When I was perusing my canning book, the recipe for roasted garlic jelly intrigued me. My husband wanted me to try a few savory jellies, but I haven’t been able to wrap my head around when and where I’d use them. We don’t eat a lot of meat, so marinades in this house are mostly for tofu. Roasted garlic jelly was a savory jelly I could wrap my head around in a house where freshly baked artisan bread is available every day.

I wasn’t sure that I would make the roasted garlic jelly. The book suggested that I use white balsamic vinegar for a clearer and less cloudy jelly but cautioned that it could be difficult to find. When I found a jar of it in the grocery store, I decided it was kismet, and I’m glad that I did. The roasted garlic jelly was certainly different, combining sweetness with one of my favorite tastes:  garlic. I will definitely use the jelly on toast, especially when dinner that night is soup!

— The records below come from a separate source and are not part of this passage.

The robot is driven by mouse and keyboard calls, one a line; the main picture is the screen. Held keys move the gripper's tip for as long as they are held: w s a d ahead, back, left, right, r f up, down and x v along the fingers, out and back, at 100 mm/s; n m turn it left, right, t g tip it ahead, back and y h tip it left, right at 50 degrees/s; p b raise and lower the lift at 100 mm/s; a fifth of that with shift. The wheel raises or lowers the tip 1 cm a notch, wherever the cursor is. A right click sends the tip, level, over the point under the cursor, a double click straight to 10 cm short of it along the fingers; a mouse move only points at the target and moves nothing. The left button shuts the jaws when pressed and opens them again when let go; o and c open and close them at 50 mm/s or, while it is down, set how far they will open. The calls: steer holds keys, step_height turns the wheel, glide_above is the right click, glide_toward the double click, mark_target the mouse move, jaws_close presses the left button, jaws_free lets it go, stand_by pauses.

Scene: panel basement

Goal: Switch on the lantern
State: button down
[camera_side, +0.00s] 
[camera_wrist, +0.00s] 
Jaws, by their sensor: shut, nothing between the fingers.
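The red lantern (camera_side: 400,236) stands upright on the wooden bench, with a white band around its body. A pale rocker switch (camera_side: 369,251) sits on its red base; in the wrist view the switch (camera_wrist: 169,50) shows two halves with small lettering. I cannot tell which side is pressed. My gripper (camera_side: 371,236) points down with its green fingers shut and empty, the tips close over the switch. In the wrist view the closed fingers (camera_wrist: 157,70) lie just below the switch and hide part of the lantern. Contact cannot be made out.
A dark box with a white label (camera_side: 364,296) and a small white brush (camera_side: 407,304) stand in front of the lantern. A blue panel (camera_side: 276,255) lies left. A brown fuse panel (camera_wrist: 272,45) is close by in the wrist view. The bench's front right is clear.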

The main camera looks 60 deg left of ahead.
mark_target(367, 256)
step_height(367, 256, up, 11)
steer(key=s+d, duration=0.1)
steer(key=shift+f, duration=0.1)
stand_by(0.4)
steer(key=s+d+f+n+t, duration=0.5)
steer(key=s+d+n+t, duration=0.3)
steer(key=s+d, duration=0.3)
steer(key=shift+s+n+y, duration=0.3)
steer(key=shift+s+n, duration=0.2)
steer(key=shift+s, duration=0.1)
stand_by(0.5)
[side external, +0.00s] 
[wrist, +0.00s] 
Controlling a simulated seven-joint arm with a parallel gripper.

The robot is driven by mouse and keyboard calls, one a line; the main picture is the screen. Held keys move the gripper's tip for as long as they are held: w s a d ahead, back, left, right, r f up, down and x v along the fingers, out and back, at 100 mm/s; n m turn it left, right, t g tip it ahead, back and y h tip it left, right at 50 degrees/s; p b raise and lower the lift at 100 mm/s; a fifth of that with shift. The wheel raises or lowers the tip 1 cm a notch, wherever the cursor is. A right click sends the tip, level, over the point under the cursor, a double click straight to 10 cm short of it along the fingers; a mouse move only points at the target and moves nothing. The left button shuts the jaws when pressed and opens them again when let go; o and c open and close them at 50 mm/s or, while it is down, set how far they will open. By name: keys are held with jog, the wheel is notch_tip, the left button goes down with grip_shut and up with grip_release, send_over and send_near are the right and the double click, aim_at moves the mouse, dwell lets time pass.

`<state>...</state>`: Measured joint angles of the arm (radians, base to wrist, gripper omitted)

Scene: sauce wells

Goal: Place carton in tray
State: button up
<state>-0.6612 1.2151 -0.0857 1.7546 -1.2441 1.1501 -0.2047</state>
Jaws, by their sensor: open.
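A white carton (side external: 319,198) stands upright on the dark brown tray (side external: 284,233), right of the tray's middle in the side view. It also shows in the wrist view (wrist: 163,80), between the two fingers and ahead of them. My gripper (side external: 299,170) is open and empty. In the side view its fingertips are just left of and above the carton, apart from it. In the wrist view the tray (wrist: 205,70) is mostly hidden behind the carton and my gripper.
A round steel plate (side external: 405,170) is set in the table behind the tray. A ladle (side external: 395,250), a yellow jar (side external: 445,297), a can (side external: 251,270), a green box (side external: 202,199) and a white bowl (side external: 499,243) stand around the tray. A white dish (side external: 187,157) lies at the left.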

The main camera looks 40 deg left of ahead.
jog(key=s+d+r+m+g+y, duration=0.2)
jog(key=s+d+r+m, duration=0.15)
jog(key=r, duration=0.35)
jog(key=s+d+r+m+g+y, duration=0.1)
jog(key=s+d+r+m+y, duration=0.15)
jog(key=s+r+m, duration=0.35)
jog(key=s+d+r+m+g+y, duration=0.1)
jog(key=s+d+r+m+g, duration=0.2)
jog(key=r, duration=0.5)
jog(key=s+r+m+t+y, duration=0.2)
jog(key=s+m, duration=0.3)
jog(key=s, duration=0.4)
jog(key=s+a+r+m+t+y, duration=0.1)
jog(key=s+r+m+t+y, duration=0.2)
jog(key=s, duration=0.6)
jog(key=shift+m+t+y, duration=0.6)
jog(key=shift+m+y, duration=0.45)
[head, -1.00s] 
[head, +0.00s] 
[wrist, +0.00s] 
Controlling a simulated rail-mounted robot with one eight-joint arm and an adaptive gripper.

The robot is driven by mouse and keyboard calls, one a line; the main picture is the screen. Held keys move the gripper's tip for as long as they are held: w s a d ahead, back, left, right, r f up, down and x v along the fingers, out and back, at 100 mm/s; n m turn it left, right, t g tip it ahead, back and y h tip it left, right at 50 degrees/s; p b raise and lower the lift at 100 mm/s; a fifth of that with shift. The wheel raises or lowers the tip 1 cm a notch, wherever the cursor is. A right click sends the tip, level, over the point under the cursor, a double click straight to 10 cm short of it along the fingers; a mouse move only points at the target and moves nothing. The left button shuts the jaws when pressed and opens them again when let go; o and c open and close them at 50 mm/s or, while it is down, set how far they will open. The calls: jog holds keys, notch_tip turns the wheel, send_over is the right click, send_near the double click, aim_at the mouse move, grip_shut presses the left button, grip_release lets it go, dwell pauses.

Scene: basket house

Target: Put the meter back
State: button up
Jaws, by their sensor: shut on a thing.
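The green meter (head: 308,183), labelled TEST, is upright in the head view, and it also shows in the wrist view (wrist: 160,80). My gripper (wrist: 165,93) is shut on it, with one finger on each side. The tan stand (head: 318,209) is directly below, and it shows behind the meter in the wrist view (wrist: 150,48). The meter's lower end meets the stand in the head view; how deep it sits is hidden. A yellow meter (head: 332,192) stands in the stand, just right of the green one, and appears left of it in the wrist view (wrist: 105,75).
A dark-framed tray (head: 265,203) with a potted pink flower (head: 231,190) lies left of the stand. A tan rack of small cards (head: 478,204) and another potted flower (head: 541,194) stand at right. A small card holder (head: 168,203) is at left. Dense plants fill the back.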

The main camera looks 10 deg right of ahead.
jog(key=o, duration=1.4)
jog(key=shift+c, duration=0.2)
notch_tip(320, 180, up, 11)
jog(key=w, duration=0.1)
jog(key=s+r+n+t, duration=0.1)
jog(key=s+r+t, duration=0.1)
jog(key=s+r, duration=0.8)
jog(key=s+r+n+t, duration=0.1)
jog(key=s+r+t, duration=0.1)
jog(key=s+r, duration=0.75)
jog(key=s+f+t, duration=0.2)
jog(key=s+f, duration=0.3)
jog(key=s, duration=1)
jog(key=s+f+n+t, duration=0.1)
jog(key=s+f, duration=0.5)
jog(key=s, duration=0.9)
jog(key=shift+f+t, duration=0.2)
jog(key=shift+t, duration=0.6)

The Herbes de Provence wine jelly is a variation of the lavender wine jelly, and the taste was just as sophisticated. The results were just as discordant too. Just as before, some of the jelly jars have firm sets, but one of them was clearly more liquidy. What gives? I have no idea, so if you have suggestions, please share away!

I managed to make both batches of jelly Wednesday morning, and I’d say it was a morning well spent.